Dal sarcasmo al movimento. Dalle barche fermate al “blocchiamo tutto”: quando il gesto simbolico risveglia la coscienza collettiva e diventa azione politica.
Chi vive all’estero – ma anche chi qui ci vive – forse l’ha guardata con stupore: un’Italia che torna in piazza, che blocca porti e stazioni, che si riconosce in un gesto collettivo dopo anni di disillusione. Un’Italia che, per una volta, non reagisce solo online ma nello spazio fisico, con corpi e voci. Un milione, forse due, in piazza.
Eppure è successo davvero.
È passato appena un mese da quando, il 2 settembre scorso, avevo scritto che la Flotilla era “una missione che non serve, e proprio per questo serve”.
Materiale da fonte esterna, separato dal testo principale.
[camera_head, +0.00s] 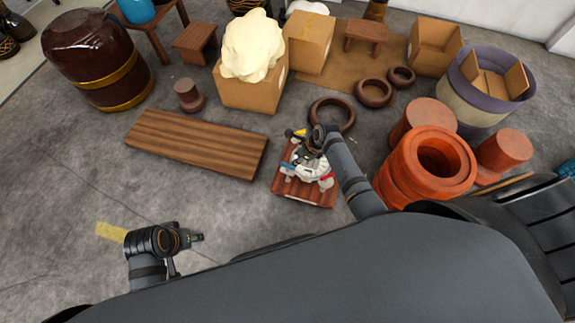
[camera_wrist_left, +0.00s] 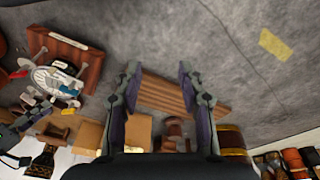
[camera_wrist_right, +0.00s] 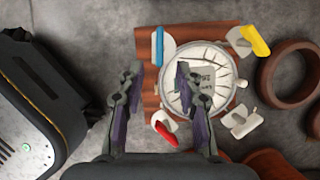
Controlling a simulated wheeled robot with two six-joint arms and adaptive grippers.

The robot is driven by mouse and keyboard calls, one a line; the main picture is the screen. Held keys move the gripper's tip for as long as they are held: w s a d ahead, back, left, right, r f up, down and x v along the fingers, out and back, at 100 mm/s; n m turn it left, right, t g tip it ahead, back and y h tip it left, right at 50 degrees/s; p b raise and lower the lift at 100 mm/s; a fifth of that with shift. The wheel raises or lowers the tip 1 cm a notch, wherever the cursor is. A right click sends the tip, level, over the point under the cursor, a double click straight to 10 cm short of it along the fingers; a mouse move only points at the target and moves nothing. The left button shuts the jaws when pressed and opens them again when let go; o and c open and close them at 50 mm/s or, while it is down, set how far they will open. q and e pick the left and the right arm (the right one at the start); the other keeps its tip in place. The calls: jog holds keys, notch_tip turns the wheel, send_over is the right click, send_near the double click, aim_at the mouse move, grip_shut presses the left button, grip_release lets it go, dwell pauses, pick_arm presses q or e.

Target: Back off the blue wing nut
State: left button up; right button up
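A white round drum head (camera_wrist_right: 208,82) in a metal ring sits on a reddish-brown wooden stand (camera_head: 308,196). Wing nuts in several colours sit around its rim. The blue wing nut (camera_wrist_right: 162,50) is at the upper left of the rim in the right wrist view, and its blue shows in the head view (camera_head: 288,166). My right gripper (camera_wrist_right: 158,70) is open above the drum. A red wing nut (camera_wrist_right: 165,132) and a yellow one (camera_wrist_right: 255,40) are also there. My left gripper (camera_wrist_left: 158,68) is open and empty, away from the drum.
A low wooden bench (camera_head: 195,145) lies left of the stand. Orange clay pots (camera_head: 398,182) stand close on the right, and a dark ring (camera_head: 345,106) lies behind. Cardboard boxes (camera_head: 250,96) are farther back. The floor at front left is clear.

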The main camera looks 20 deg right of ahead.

Non perché potesse rompere il blocco israeliano, ma perché il suo potere era nel gesto, nella sfida all’impotenza, nella capacità di dire che restare fermi a guardare non è l’unico orizzonte possibile.
Poi è accaduto quello che succede quando un gesto simbolico diventa reale: all’inizio qualcuno, poi molti, infine milioni, lo prendono sul serio.
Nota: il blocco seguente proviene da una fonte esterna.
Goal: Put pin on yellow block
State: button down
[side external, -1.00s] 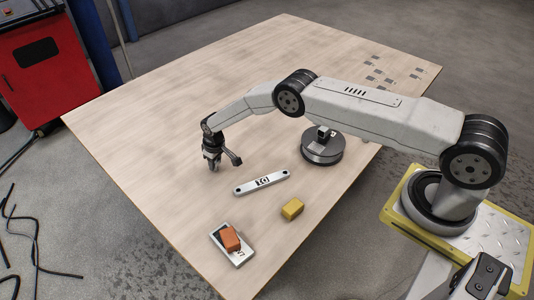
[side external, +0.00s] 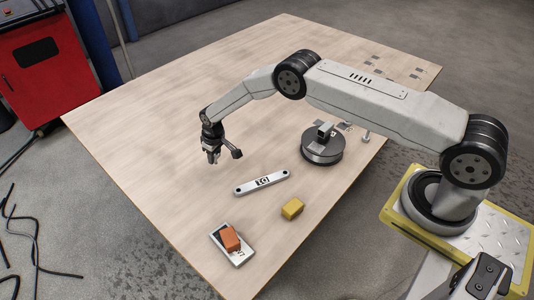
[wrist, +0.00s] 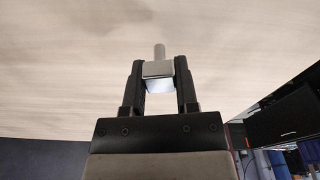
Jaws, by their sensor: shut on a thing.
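My gripper (side external: 213,158) is above the table at the left, pointing down. It is shut on the pin (wrist: 160,69), a pale metal piece with a wide body between the fingers and a narrow round shaft beyond them. In the side view the pin is small and hard to make out between the fingers. The yellow block (side external: 292,209) lies on the table nearer the front edge, to the right of and below my gripper in that view, well apart from it. Nothing rests on the block.
A flat bracket bar (side external: 262,183) lies between my gripper and the yellow block. An orange block (side external: 230,238) sits on a grey plate (side external: 238,262) at the front. A round dark fixture (side external: 322,151) stands to the right. The left of the table is clear.

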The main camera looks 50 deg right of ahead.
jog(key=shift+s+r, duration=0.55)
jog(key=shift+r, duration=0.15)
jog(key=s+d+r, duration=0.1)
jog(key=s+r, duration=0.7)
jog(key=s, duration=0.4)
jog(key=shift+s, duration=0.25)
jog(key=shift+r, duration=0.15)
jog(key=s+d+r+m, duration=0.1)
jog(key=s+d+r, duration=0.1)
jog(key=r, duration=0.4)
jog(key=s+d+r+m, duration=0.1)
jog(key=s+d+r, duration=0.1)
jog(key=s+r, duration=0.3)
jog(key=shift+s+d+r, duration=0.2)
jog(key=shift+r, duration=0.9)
L’indignazione per gli attacchi dei droni, la violazione palese del diritto internazionale e l’arresto dei volontari nelle acque di Gaza hanno smosso qualcosa che sembrava intorpidito. L’Italia che non si rassegna – ma che finora non aveva trovato l’occasione, o il coraggio, di esprimersi fino in fondo – si è rimessa in moto. Come non si vedeva da tempo.
La missione non è arrivata a Gaza, ma ha acceso la scintilla che ha riattivato il Paese.
Dal sarcasmo alla scintilla
“Buffonata.” “Passeggiata nautica.” Persino: “terroristi.” La Flotilla è stata accolta da una parte con speranza, dall’altra da un coro di sarcasmi e insulti, bollata come un esercizio velleitario. Ma l’ironia, quando è su temi maledettamente seri, come il massacro di Gaza, finisce per fare da carburante. L’ostilità e gli arresti hanno avuto l’effetto opposto di quello desiderato: invece di spegnere la fiamma, hanno acceso la miccia.
Sminuire è un modo di addomesticare. Ma qui l’effetto è stato un boomerang: il conflitto di sguardi si è fatto nitido, e l’empatia ha preso il posto del sarcasmo.
Perché se un gesto non disturba, non muove niente.
La Cgil parla di oltre due milioni tra sciopero e piazze; altre fonti dicono centinaia di migliaia di persone in più di cento città. Una partecipazione enorme, diffusa, intergenerazionale. Le cifre cambiano, ma la sostanza no: i porti si sono fermati, le stazioni bloccate, le strade invase da cortei che non si vedevano da molti anni.
Il primo scatto
Il primo scatto non è venuto dal mare, ma dallo stop. Non dalla partenza della Flotilla, ma dagli abbordaggi, dai droni, dagli arresti, dalle minacce di detenzione. E da un ministro israeliano, Itamar Ben-Gvir, che ha pensato bene di chiamare “terroristi” dei volontari.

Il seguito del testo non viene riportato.